For as much as folks bitch about the gov't here, I think if a few students decide to show that a satellite CAN be constructed cheaply - more power to them. The information they gather will be very useful. Yes, sure, the launch costs aren't part of the $50K, but that wasn't part of the equation. Most satellites themselves WITHOUT launch costs are millions and millions of dollars. Nobody said they could launch it and build it for < $50K. So they hitch a ride on a rocket going up anyway. Remember, this thing is pretty small and it probably is tucked into the payload bay where a normal size satellite wouldn't fit.
But even if it isn't. I'd think geeks like us would be proud that some students got laughed at when applying for the grant and managed to pull it off through some everyday common sense and ingenuity. I say good luck and I hope everything works as planned!
Top Most Bizarre/Disturbing Error Messages
ducktape. Yes folks, the only thing that will survive the nuclear war besides coakroaches. Personally, I don't think there has been a project yet, that could have not been improved or fixed by ducktape. No need for those fancy bolts, plates, etc. The 50k$ satellite will use ducktape.
--- d'oh
UoSAT-1, if I remember correctly (details are sparse on the net) was build on a budget of 60,000 as a student project and piggybacked into orbit on an Ariane-4 comsat launch. A number of subsequent UoSATs are part of the OSCAR series of radio amateur satellites, and a commercial spin-off of the University, SSTL (Surrey Satellite Technology Limited) build and sell minisats in the 200-500Kg rangefor commercial purchasers; see, for example, this report of the launch of UoSAT-12 (from 1999).
OK, so you build one satallite for $50,000, that leaves you with $200,000.... how do you build five more $50,000 satallites with $200,000?
The first one was a prototype, maybe it cost then $10,000 working out how to put it together right. So the next lot would only cost around $40,000.
The point is that Boeing thought that $250,000 was a minimal kind of figure.
Lots of opportunities for free launch like this exist, most satellites launch with concrete ballast to bring the payload up to a set weight, importantant for a predictible trajectory.
How much concrete, there could be scope for quite a lot of "hitchhiking"...
Also is this regular concrete or a special (expensive) kind?
It has a light side, a dark side and holds the universe together.
Fixes bloody well everything!
Launching a satellite costs something like $50,000 per kilogram. So as long as their satellite weighs less than 4 kilograms, they'll use the whole $250,000 to put the thing into space.
Launch vehicles frequently contain "ballast". The reasoning being that it is easier to make payload mass up to a known value than throttling the engines. Which would require more complex (and expensive) engines and flight control systems.

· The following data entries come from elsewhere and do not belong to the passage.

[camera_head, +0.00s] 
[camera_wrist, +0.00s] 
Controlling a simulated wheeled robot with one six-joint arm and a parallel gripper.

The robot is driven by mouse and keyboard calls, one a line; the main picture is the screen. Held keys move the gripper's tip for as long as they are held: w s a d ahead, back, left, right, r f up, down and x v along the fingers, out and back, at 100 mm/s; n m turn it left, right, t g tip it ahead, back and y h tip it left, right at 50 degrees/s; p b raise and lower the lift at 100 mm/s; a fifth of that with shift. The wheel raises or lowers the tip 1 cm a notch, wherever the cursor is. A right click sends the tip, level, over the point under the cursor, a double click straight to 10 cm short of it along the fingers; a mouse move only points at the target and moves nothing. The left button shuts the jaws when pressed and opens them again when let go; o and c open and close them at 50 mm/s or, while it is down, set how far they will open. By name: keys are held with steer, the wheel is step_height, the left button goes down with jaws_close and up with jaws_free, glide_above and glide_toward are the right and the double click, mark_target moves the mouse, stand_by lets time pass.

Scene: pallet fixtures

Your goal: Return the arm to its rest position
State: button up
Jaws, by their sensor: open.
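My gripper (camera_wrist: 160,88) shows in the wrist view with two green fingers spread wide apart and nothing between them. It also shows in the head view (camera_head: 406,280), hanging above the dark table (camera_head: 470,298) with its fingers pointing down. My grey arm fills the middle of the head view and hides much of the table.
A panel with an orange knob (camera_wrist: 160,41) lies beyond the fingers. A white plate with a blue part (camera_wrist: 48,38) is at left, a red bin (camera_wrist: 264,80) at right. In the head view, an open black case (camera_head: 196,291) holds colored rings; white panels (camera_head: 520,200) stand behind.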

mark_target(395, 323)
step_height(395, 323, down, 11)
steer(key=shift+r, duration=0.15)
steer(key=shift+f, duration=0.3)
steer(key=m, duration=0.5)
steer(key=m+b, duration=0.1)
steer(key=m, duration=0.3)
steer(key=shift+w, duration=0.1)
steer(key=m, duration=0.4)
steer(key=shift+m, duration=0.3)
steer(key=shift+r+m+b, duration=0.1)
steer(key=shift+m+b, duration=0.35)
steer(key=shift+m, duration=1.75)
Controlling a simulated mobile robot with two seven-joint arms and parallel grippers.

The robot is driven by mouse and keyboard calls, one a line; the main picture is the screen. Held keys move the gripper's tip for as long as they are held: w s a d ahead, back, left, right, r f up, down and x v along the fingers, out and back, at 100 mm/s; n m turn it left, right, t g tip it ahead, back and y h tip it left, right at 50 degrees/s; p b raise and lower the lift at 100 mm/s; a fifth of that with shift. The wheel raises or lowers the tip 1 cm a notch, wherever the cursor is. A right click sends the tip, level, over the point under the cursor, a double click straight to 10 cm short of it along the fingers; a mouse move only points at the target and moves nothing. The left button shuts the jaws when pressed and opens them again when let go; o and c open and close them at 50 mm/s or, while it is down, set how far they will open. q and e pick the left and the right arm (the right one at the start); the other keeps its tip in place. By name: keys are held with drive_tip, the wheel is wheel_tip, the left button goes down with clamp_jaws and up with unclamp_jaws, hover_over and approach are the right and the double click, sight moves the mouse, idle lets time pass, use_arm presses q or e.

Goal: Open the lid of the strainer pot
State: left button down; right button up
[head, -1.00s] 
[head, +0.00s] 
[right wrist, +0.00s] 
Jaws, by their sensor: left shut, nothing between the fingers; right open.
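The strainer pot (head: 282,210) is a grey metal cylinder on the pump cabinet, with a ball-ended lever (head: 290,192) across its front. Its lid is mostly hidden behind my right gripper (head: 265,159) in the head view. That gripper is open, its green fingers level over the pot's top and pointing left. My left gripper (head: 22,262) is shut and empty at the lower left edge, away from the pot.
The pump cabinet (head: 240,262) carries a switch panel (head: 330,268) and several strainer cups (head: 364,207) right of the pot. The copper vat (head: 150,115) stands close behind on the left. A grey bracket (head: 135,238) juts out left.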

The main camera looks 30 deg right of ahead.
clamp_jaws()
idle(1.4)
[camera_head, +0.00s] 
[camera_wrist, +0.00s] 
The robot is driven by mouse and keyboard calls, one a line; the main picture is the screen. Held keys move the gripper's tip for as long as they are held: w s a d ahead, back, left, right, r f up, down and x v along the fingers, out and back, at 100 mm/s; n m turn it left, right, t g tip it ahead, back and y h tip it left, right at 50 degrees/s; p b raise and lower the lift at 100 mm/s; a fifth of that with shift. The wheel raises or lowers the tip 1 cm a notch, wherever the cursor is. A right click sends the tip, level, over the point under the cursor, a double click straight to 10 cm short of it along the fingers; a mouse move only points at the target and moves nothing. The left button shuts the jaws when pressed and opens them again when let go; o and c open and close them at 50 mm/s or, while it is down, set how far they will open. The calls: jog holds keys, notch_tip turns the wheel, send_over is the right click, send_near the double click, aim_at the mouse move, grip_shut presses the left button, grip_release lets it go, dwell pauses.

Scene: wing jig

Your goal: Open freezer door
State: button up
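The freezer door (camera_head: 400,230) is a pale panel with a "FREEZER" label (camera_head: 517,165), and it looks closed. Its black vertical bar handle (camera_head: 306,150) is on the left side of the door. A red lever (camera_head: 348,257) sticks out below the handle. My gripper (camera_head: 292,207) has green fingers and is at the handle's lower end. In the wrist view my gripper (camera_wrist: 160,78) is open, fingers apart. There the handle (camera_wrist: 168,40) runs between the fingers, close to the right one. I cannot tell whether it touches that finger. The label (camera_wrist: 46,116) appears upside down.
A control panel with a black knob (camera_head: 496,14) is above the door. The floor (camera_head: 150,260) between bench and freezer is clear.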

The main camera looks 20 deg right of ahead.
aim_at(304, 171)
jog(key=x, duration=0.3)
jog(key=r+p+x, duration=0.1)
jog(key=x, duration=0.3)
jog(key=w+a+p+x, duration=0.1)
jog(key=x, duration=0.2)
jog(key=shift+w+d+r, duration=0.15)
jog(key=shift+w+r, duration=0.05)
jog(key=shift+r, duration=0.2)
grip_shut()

The only difficulty is if the "hitchhiking" satellite has a much lower density than ballast materials. Since either it wouldn't fit or the rest of the ballast needs to be something extra dense. Since typically concrete is used density can be adjusted by proportion/type of agregate.

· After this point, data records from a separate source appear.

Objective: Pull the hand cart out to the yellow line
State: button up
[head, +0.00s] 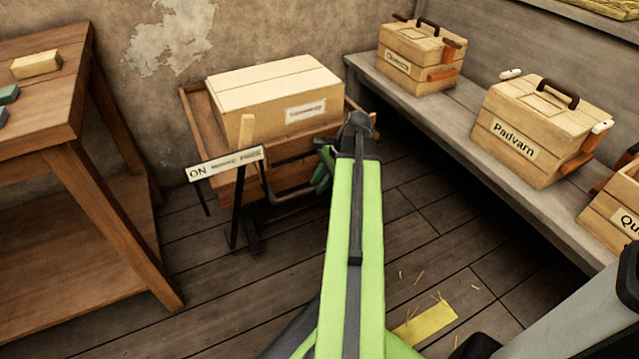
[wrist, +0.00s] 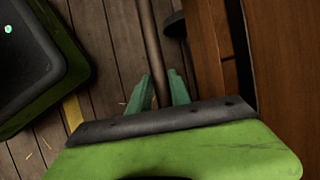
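The hand cart (head: 201,112) is a low wooden cart by the back wall, carrying a pale labelled box (head: 275,92). Its grey bar handle (head: 289,197) sticks out at the front, low down. My gripper (head: 324,168), with teal fingers, is at the handle's right part, partly hidden by my green arm. In the wrist view, the handle bar (wrist: 149,35) runs between the two fingers of my gripper (wrist: 160,76). The fingers are close on either side; whether they press on it I cannot tell. The yellow line (head: 425,323) lies on the floor near my base, also in the wrist view (wrist: 73,112).
A sign (head: 227,163) on a dark stand is in front of the cart's left side. A wooden table (head: 75,150) stands left. A grey bench (head: 480,145) with labelled wooden boxes (head: 535,130) runs along the right. Bare floor (head: 260,290) lies in front of the cart.

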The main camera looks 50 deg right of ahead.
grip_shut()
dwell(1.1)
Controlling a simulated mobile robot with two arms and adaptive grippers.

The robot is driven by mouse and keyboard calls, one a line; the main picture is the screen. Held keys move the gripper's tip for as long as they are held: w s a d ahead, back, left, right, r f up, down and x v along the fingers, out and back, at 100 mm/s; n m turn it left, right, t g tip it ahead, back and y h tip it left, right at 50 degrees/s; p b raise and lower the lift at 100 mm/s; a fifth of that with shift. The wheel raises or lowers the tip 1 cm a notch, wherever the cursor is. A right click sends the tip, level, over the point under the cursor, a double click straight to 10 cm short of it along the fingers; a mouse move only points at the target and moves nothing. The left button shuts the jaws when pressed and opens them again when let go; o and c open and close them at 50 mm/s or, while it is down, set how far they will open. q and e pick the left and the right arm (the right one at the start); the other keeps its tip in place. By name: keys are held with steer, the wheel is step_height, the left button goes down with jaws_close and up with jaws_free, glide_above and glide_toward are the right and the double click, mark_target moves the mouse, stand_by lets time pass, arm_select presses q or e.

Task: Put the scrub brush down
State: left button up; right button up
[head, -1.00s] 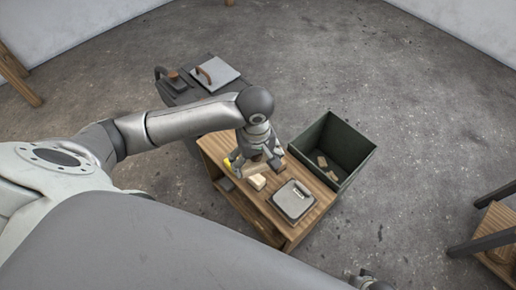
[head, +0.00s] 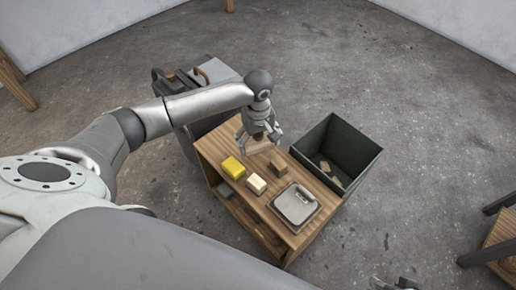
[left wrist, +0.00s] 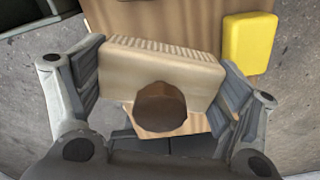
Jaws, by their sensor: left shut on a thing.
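The scrub brush (left wrist: 160,72) is a pale wooden block with a ridged bristle edge and a round dark brown knob. My left gripper (head: 260,140) is shut on it, with one finger at each end in the left wrist view. In the head view the brush (head: 257,147) is mostly hidden under the gripper, over the back end of the wooden cart top (head: 222,147). I cannot tell whether it touches the wood. A small part of what looks like my right gripper (head: 396,284) shows at the bottom edge.
On the cart top are a yellow sponge (head: 233,168), a cream block (head: 256,184), a small brown block (head: 277,166) and a grey scale (head: 295,206). A dark green bin (head: 357,158) holding small pieces stands at the right. A dark case (head: 208,72) stands behind.

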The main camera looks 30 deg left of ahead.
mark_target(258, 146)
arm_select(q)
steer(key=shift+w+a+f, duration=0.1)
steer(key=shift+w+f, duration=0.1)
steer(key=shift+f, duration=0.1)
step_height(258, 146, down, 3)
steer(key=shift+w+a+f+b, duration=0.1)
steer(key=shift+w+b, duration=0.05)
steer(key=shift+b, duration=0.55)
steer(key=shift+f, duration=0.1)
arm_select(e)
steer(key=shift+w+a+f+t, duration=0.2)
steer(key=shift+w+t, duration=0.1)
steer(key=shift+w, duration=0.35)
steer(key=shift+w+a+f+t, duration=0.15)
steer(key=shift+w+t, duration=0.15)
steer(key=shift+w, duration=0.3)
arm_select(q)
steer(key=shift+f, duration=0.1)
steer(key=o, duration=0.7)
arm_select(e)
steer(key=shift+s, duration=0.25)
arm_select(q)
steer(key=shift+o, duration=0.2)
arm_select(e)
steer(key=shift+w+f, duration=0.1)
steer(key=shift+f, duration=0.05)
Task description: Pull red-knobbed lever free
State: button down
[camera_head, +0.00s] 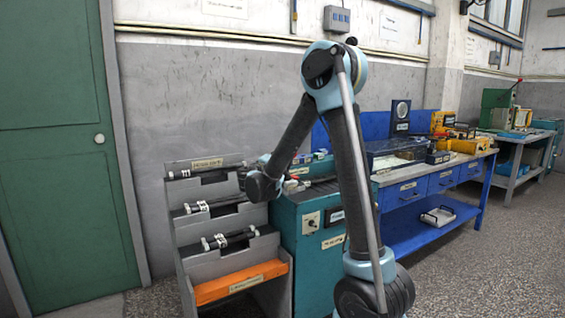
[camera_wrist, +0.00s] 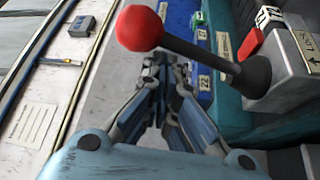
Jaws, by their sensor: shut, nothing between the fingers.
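The lever shows in the wrist view as a round red knob (camera_wrist: 139,28) on a black shaft (camera_wrist: 200,56). The shaft runs down right to a dark base on a grey housing (camera_wrist: 285,75). My gripper (camera_wrist: 165,68) is shut and empty. Its fingertips show just below the knob and left of the shaft in the picture. The shaft is not between the fingers; I cannot tell whether they touch it. In the head view my wrist is beside the teal machine (camera_head: 310,255), and the lever cannot be made out there.
A grey rack (camera_head: 215,225) with black cylindrical parts and an orange bin (camera_head: 235,283) stands left of the teal machine. A blue workbench (camera_head: 430,215) with equipment is to the right. A green door (camera_head: 55,150) is at far left. Speckled floor is open at front right.

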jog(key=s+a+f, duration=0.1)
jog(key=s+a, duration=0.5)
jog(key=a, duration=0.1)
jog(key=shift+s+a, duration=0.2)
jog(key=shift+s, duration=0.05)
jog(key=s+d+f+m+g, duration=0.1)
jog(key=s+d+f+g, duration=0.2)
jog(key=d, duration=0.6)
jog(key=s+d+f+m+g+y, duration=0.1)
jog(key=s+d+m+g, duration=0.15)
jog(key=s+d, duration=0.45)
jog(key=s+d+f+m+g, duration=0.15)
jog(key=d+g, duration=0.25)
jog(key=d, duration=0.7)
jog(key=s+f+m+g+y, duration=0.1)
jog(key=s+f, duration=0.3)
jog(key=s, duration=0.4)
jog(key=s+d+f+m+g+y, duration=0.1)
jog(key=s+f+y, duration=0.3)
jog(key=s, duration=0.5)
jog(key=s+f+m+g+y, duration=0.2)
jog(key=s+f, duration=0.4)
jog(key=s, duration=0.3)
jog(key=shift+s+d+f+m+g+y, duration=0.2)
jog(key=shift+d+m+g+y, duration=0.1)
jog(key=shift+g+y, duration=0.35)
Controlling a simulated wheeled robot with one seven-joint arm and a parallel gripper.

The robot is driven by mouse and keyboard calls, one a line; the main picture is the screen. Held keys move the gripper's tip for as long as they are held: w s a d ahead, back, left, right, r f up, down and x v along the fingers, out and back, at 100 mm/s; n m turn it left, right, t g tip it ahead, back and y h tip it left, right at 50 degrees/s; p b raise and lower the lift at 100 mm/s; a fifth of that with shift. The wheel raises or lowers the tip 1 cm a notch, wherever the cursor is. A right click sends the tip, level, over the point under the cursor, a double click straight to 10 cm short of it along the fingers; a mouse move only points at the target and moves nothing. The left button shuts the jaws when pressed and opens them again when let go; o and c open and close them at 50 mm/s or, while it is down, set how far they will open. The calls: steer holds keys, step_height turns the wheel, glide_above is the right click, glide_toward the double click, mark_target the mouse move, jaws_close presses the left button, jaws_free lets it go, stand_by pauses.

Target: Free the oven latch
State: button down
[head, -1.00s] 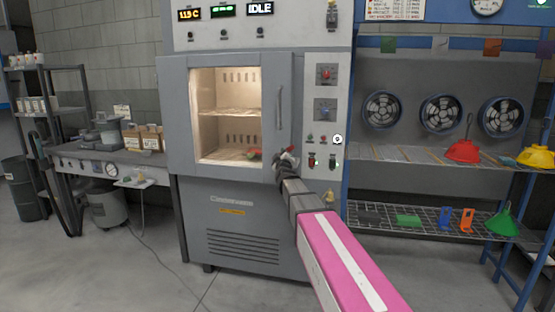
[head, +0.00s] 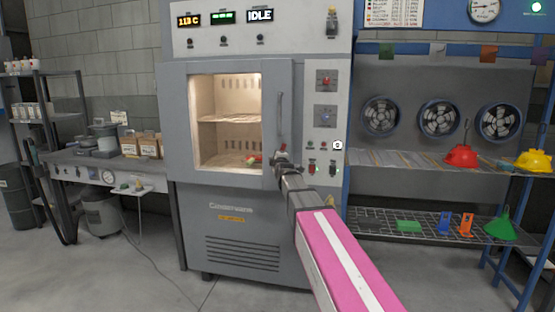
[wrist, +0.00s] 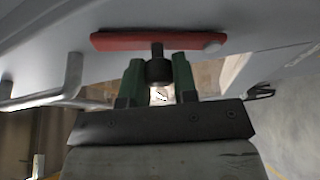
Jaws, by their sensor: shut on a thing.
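The grey oven (head: 231,220) has a door (head: 226,66) with a lit window and a vertical metal handle (head: 280,115). A red latch bar (wrist: 115,41) spans the top of the wrist view; in the head view a small red part shows just above my gripper (head: 281,162). A dark cylindrical knob (wrist: 158,70) hangs from the latch on a short stem. In the wrist view my gripper (wrist: 158,76) has its green fingers on both sides of the knob, shut on it. The door looks closed in the head view. Part of the latch is hidden behind my gripper in the head view.
Control panels (head: 326,120) stand right of the door. The oven handle (wrist: 65,92) runs left of my fingers in the wrist view. Shelves (head: 420,158) with red and yellow items are at right, a workbench (head: 70,160) at left. The floor in front is open.

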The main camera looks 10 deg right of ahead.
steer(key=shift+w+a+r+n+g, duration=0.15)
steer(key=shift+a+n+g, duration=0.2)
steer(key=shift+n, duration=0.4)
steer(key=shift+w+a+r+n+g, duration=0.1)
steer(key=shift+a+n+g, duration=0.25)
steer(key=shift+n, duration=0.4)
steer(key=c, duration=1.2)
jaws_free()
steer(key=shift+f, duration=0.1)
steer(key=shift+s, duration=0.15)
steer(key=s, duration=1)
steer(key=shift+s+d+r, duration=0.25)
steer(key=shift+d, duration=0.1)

Antennas can be very lightweight (a dipole with a mesh reflector works very well) and a 1.375"x4.5" flexible solar panel that outputs 50mA at 3VDC (think an array of these) will set you back 8$ a pop from RS
Depends how much power you need. If you need large solar arrays then a mechanism to unfold them could be the expensive bit as well as batteries.

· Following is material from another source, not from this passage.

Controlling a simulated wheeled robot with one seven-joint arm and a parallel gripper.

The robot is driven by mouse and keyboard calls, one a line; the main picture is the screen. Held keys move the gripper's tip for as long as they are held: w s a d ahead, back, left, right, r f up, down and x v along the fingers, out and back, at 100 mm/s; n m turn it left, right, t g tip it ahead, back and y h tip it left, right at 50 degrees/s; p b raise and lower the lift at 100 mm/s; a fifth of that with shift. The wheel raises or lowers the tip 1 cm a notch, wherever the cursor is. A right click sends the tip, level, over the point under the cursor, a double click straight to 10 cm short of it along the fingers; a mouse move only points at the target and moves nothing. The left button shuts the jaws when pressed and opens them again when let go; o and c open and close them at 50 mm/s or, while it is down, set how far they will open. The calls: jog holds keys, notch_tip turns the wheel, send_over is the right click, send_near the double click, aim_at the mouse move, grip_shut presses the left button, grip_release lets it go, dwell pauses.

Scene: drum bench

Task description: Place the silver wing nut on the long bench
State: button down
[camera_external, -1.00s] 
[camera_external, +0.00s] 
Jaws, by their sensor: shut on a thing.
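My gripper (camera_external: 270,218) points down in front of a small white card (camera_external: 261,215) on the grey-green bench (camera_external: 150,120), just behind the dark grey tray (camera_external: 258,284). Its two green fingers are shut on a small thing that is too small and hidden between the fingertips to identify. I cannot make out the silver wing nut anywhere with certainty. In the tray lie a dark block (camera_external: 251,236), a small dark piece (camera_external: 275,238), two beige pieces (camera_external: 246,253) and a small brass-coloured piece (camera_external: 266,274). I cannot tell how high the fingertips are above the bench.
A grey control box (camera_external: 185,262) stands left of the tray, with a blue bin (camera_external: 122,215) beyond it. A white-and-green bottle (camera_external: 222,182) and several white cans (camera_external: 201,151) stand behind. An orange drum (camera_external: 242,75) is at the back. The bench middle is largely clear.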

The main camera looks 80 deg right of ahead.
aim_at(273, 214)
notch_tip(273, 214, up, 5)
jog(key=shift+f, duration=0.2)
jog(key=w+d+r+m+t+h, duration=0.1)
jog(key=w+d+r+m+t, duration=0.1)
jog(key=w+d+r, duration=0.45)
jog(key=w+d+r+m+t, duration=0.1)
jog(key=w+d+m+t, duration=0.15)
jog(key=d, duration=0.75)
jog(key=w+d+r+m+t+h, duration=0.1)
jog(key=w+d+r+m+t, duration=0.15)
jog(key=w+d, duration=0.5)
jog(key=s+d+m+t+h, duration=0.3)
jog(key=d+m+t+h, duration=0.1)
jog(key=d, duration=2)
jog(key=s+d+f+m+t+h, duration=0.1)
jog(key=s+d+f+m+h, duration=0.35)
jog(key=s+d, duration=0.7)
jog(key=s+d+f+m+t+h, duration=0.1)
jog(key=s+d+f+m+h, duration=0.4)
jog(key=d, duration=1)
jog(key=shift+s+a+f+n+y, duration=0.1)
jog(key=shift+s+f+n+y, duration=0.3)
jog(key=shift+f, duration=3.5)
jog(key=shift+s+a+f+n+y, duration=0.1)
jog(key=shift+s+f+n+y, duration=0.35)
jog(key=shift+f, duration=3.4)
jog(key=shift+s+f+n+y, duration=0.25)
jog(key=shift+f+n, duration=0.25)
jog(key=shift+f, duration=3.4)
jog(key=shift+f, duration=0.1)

Also I wasn't aware that RS sold pnmantic parts or does this satellite have no kind of attitude control...
Why are they launching the rocket from the Kodiak islands?
Don't you need a more powerful rocket the farther away you get from the equator? I heard that was why the Russians built such powerful rockets because they launched them from Siberia.
Florida makes a lot more sense.
There is that one company the launch's rockets from a ship so that they can do it at the equator and avoid the here-today-gone-tomorrow governments that are on the equator.
Build a satellite for $50K, that is.
The article clearly stated that they ignored the cost of a significant amount of labor, as it was provided by individual grants.
Not to diminish the main point that there are sometimes unorthodox inexpensive solutions, it's hardly fair to use these cost comparisons to pick on aerospace firms who don't have labor forces that are willing to work for free.
We hate to cut your educations short, but you're needed in the DOD procurement office right now. Here are your comissions. Get to work!
And since the design is done, they could probably pump out copies of this one for a dime a dozen. But they're letting other teams use the money on new designs, which is good too.
Dyolf Knip
The millitary would benifit greatly from the advanced communication they could setup in the field using portable temporary satelites. You don't think they had an alterior motive, do you?
Spring is here. Don't believe me, look outside!
My main concern, though, is the reliability of the tape measure in question. I know I've had several tape measures that would never regain their rigidness once bent out of shape. This has happenes with even the reliable brands that don't typically have such problems.
:-) Well, that and if you cut a piece off to use as an antenna...
Actually, contractor-grade tape measures are quite durable. They're wider and a bit thicker than the ones you get in regular hardware stores, and usually come with extended guarantees. But said guarantees are likely void off the planet Earth
I'm not an efficiency expert, but shouldn't the first satellite cost far more than its successors? R&D, and all that, doens't apply to duplicates, right?
--hongpong.com
It's nice to see students getting a chance to do this. If the effective government monopoly on space launch could be pried loose the price might come down to where more colleges could afford this (as it is their getting a "free" launch).
Oh, and re:
"And they were innovative - they discovered that the tape in a tape measure would flip into place on its own while in orbit. A more expensive antenna system would have depended on electronics to do the same thing."
This must be the Microsoft definition of "innovative" -- the steel tape measure technique for satellite antennas has been around since the 1960's.
For that matter, motorized antennas are pretty cheap (think automobile scrap), just ridiculously heavy for that application.
-- Alastair
David Brown
USNA, Class of 1987
144l. ph34r my 133t l3g4l 5k1lz!
Check out this text about the cooling experiment, referenced off the main PCsat page:
So we put 80 RED LEDS on the bottom of PC sat as a 3W thermal radiator for this test. And just for fun, at night we can also turn them on as
power permits as a visual experiment. Calculations suggest a magnitude of about 6 if it is pointing straight down. Eight, if it is off to one side or the other. Magnitude 8 is visible with binoculars.
So...
Which middie will be the first geek to cobble together a scrolling LED sign seen from space?
Reason is the Path to God - Anon
I don't think they've launched it yet, and in any event, do you honestly think a satellite like this would survive re-entry as anything more than tape measurer ashes and vaporized solar panels? De-orbiting objects ride in well into the double-digit Mach range, and I seriously doubt there's any components available at Radio Shanty ("You've got questions, we've got blank stares!")that could deal with those speeds in an atmosphere.
Dyolf Knip
Well, they're still overpriced. Likely due to the low demand for space-capable solar panels.